Semaine De la Critique/CANNES2011"Take shelter", Grand prix et prix SACD de la Semaine de la critique, est le second film du réalisateur américain Jeff Nichols (après "Shotgun stories" en 2007). Présenté à Cannes, ce film très fort sur les crises paroxystiques de panique, qui paralysent la vie paisible d'un homme marié, a fait l'unanimité. "17 Filles", film français tiré d'un fait divers réel où dans un lycée 17 ados tombèrent enceinte au même moment pour revendiquer leur liberté de choix, est un film plat et dilué, brodant ce qu'il peut autour d'un sujet fort, néanmoins bien filmé à l'image. "Take shelter" de Jeff Nichols
Pitch.
Un ouvrier agricole, marié, un enfant, mène une vie paisible jusqu'au jour où de violents cauchemars l'empêchent de récupérer la nuit. Des hallucinations prenent le relais qui le menacent d'une tornade.

Curtis La Forche avait une vie modeste mais heureuse, vue de l'extérieur. Une épouse sympa, une fillette mal entendante, situation qu'il gère tant bien que mal grâce à sa femme, un travail d'ouvrier agricole auprès de son meilleur ami, un patron cool, des vacances au bord de la mer. Soudain, de terribles cauchemars dévorent les nuits de Curtis, l'empêchant de récupérer le jour où, bientôt des hallucinations prenent le relais. Un thème majeur : la phobie aigue de la tornade dans une région où cela existe.

photo Ad Vitam
Le premier cauchemar mettant en scène son chien qui lui déchiquette le bras, Curtis enferme le chien dans un enclos, le donne plus tard à son frère. Puis, Curtis se met en tête d'agrandir démesurément son abris anti-tornade, enclenchant un processus sans retour. Pour ces travaux, il s'endette au delà de ses capacités à rembourser la banque, pire, il utilise le matériel de l'entreprise sans assurance, des machines, bulldozer et pelleteuse, pour creuser dans son jardin.
Isolé de tous, sa femme ne comprenant pas son attitude, son meilleur ami non plus, son patron furieux, Curtis va rendre visite à la source de son mal, sa mère, enfermée à l'âge de 30 ans pour schizophrénie paranoïde alors qu'il n'avait que dix ans.

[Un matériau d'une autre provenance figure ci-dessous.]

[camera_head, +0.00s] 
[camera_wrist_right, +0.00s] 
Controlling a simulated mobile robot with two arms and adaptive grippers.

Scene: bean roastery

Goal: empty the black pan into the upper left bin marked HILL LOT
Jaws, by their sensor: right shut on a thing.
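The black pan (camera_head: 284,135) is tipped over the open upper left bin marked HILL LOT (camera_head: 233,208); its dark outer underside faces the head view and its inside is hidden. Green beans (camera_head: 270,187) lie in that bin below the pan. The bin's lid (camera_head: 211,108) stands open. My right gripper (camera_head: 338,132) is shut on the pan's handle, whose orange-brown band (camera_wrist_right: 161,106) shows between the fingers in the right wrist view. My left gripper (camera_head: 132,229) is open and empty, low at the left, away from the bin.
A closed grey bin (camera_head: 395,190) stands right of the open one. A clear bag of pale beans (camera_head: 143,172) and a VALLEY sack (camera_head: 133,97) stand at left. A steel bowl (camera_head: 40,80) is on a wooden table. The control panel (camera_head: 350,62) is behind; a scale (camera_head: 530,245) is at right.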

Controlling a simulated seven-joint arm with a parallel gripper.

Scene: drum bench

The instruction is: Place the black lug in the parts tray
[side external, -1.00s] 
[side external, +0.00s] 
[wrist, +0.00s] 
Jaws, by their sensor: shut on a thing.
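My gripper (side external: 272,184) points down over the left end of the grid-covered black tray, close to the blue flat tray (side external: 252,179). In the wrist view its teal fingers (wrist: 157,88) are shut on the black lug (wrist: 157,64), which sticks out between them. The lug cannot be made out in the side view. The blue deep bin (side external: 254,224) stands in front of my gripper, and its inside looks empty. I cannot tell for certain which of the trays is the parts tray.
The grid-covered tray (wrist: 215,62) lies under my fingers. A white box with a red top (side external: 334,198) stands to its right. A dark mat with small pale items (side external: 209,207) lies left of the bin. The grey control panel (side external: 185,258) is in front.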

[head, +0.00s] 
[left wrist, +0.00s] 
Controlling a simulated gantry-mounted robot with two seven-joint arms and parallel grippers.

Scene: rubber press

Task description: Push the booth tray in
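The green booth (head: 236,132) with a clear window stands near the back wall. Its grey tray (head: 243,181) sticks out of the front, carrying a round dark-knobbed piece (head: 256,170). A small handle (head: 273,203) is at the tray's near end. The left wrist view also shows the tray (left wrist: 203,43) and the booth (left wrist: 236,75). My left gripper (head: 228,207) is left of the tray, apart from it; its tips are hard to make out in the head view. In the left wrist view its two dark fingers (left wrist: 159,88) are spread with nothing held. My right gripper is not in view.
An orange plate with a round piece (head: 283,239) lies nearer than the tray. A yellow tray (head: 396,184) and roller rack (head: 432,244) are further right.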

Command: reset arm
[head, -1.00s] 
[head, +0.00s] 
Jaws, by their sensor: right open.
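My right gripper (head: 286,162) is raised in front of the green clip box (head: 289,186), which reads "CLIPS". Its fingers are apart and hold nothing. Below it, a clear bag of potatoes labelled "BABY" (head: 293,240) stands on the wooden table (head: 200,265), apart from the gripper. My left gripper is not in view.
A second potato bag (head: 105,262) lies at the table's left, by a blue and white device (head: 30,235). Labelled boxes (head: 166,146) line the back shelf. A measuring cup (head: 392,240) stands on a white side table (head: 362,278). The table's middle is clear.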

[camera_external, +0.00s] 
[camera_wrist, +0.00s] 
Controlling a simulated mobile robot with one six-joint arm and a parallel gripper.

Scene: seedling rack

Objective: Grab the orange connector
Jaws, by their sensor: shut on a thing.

Depuis, une obsession sous-jacente à la phobie de la tornade occupe l'esprit de Curtis : ne pas être obligé d'abandonner sa famille, soit sa femme et sa fille, les mettre à l'abris avec lui dans ce fameux abris anti-tornade.

photo Ad Vitam
Le film bénéficie d'une mise en scène très efficace au service de la paranoïa qui s'empare de son héros dont les cauchemars occupent rapidement les jours autant que les nuits. Ciel bas, orage, nuées d'insectes, oiseaux morts, musique angoissante complètent le tableau de la solitude extrême d'un homme face à ses crises de panique. L'acteur principal (Michael Shannon) interprétant Curtis n'est pas loin du surjeu, tourmenté, harrassé, le regard exhorbité, mais ça fonctionne. La phobie de la tornade retenue par le récit est habile car elle correspond à cette angoisse ancestrale des Gaulois que le ciel leur "tombe sur la tête", aujourd'hui recyclée en peur de l'Apocalypse. Il suffit de voir les commentaires sur Twitter en sortant de la projection du film repris dimanche à la Cinémathèque française où, par hasard, s'est abattue une tempête sur Paris dans la demi-heure qui a suivi, je me suis prise moi-même à penser à l'abris anti-tornade de Curtis...
Efficace, donc, excepté une fin de film double (on se se serait contenté de la première fin...) Sauf que la quantité de films sur la folie ordinaire, les névroses tout terrain et l'angoisse dans toutes ses déclinaisons, qu'on a pu voir au dernier festival de Cannes, frise l'intox... (la dépression nerveuse de Lars Van Triers dans "Melancholia", la pédophilie "ordinaire" dans "Michael" et "Polisse", le carnage des élèves d'un lycée par un de leurs camarades dans "We need to talk about Kevin"', la prostitution sous anesthésique dans "Sleeping beauty", la démence Frankenstein d'un chirurgien qui perdu sa femme carbonisée dans un accident de voiture dans "La Piel que habito", la crise de folie d'un père de famille qui n'assume pas son homosexualité dans "Skoonheid", la paranoïa d'une rescapée d'une secte dans "Martha Marcy May Marlene", l'enfance traumatique d'Eva Ionesco forcée de faire, enfant, des photos érotiques pour sa mère, etc...)
"17 Filles" de Delphine et Muriel Coulin

Pitch.
Dans une petite ville au bord de l'océan, 17 adolescentes du même lycée décident de tomber enceinte au même moment, suscitant l'incompréhension et le désarroi de leur entourage.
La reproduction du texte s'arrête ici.